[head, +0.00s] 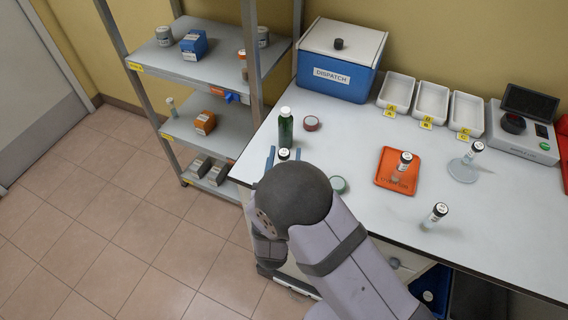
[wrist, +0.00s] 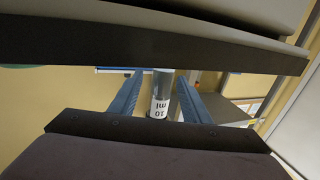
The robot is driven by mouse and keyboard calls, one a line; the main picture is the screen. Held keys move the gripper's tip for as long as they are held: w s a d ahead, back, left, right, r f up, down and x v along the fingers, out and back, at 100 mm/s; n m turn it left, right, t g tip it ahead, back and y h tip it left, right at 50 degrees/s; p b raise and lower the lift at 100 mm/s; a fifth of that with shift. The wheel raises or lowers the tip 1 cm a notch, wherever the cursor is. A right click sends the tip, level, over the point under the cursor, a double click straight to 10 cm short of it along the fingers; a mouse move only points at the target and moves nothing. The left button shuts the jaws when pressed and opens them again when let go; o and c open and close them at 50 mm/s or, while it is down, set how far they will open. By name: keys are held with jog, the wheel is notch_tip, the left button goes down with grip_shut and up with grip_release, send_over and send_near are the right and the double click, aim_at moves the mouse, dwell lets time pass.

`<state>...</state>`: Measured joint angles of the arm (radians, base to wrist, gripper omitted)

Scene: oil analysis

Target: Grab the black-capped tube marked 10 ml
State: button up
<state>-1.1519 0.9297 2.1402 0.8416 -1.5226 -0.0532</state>
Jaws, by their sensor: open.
══════════════════════════════
What is expected: Each line of the data that includes the word "open" counts once; report the total and nothing more.

Complete answer: 2